Water pipe analogy for Ohm’s law

Water pipe analogy is a common analogy used to describe the current, voltage, and resistance. The amount of flowing water through the pipe is represented by the current, the voltage is represented by the water pressure, and the resistance is represented by the pipe size. Consider a water tank that has a hose attached to the bottom.

At the end of the hose, the pressure represents the voltage, The water of the tank represents the charge. The higher the level of water in the tank, the higher the charge. You can measure more pressure at the end of the hose.

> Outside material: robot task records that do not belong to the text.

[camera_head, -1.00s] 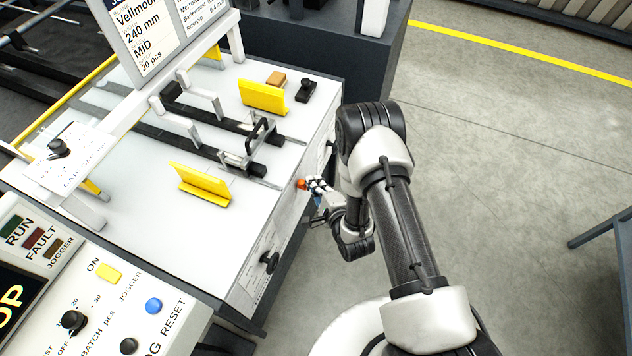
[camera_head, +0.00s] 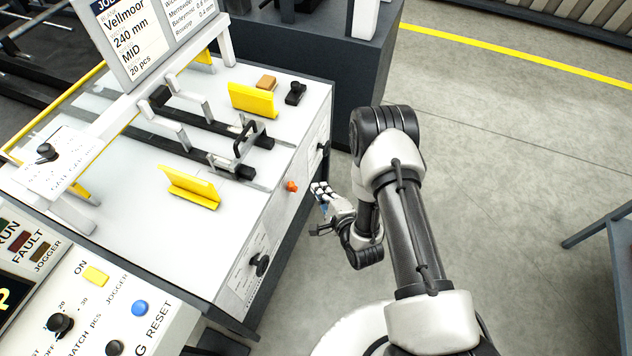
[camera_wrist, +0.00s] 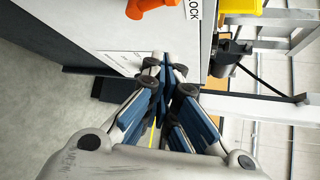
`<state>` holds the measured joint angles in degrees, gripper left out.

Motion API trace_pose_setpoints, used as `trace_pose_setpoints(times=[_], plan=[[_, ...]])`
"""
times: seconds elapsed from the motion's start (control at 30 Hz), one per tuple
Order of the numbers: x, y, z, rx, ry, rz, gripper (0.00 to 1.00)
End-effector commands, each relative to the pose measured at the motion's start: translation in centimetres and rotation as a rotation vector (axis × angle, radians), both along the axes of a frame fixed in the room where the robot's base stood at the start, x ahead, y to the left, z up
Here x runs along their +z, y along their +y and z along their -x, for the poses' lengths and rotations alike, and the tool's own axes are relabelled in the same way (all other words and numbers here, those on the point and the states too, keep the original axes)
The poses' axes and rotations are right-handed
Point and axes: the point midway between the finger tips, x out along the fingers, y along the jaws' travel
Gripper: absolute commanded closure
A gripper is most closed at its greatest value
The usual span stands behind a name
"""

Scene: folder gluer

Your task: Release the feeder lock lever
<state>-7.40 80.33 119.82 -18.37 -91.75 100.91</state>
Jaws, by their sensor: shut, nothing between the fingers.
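The feeder lock lever appears as a small orange handle (camera_head: 292,187) on the side panel of the white feeder table. Part of the orange handle (camera_wrist: 148,6) also shows at the top edge of the wrist view, beside a label reading LOCK (camera_wrist: 194,10). The top of the handle is cut off there, so I cannot tell its full position. My gripper (camera_head: 320,190) is just right of the lever in the head view, apart from it. In the wrist view my gripper (camera_wrist: 166,65) has its fingers together and empty, below the handle in the picture.
A black knob (camera_head: 259,264) and a smaller black knob (camera_head: 322,147) stick out of the same panel. Yellow guides (camera_head: 190,188) stand on the table top. A control panel (camera_head: 175,318) is at lower left. The floor to the right is open.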

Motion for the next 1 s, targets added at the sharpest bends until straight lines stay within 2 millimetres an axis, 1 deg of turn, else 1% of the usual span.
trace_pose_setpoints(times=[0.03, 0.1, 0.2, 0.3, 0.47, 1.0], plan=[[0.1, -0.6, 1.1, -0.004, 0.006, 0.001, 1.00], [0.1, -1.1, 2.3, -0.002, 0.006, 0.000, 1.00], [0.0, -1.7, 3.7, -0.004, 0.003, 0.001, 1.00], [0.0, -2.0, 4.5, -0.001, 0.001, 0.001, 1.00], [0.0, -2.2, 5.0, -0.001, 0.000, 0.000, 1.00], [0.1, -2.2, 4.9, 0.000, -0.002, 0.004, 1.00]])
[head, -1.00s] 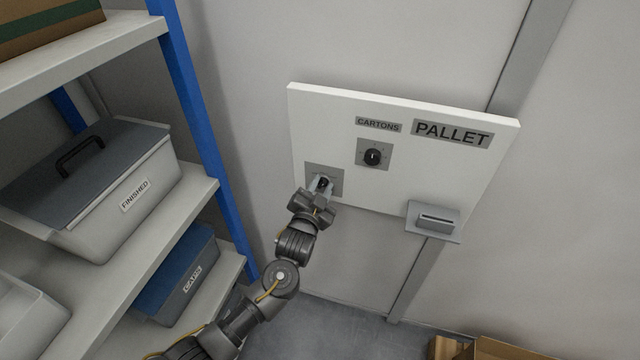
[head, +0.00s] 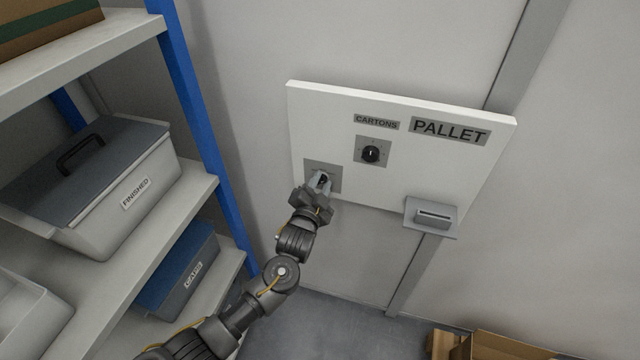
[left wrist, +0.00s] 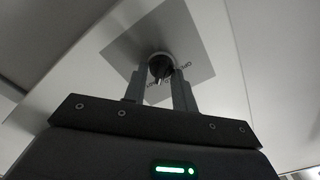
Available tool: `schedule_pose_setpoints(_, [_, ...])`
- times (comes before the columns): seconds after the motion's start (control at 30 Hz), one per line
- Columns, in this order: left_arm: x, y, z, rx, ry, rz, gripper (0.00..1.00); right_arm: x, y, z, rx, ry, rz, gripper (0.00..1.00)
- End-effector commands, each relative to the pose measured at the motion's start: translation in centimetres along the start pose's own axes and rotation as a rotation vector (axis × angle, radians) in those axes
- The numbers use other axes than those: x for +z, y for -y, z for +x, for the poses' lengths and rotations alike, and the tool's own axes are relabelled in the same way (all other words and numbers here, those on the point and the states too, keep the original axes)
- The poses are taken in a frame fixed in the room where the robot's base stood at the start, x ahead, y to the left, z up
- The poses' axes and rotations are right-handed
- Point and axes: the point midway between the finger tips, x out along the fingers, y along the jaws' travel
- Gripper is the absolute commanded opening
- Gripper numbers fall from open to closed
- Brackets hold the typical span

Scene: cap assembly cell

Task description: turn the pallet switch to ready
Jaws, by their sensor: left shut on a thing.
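The white pallet panel (head: 455,171) hangs on the wall, marked PALLET. The pallet switch is a black knob (left wrist: 161,66) on a grey square plate (left wrist: 199,52) at the panel's lower left; the plate shows in the head view (head: 336,179) too. My left gripper (head: 321,183) is shut on this knob, with one finger on each side in the left wrist view (left wrist: 161,84). Lettering on the plate is partly covered by the fingers and knob, so I cannot read the knob's setting. My right gripper is not in view.
A second black knob (head: 370,154) sits under the CARTONS label (head: 377,122). A grey slotted holder (head: 431,217) juts from the panel's lower right. A shelf with a blue post (head: 205,120) and a FINISHED bin (head: 112,222) stands left. An open carton (head: 515,346) lies lower right.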

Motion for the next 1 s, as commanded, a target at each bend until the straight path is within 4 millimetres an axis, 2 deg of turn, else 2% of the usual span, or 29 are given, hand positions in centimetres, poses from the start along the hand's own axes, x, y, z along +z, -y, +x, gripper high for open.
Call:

 The current flows through a resistance, and when different voltages are applied at the end of the resistance, Ohm’s law describes this. The water pipe analogy helps you to understand electric circuits easily because you can’t see electrons. 

Applications of Ohm’s law

1. In an electric circuit, Ohm’s law determines the voltage, current, and resistance.
2. Ohm’s law is used to maintain the desired voltage drop across the electronic component.
3. Ohm’s law is used in DC shunts to divert the current and in DC ammeter.

Limitations of Ohm’s law

1. In some electrical elements like diodes and transistors, Ohm’s law is not applicable because these elements allow the current to flow in a single direction. 
2. There are some nonlinear electrical elements with parameters- capacitance, resistance, etc. Voltage and current will not be consistent throughout time, making Ohm’s law difficult to apply.

Conclusion

As we have discussed Ohm’s law, Ohm’s law magic triangle, verification of Ohm’s law, Ohm’s law water pipe analogy, application of Ohm’s law, and limitations of Ohm’s law. There are some other ways to understand Ohm’s law in a better way, and they are the Ohm’s law pie chart and Ohm’s law matrix table. All the different ways will explain how the voltage across any conductor is directly proportional to the current flowing through it. Ohm’s law governs the connection between current and voltage in an ideal conductor. But, Ohm’s law is not applicable everywhere. It has some limitations. It does not apply to semiconductors.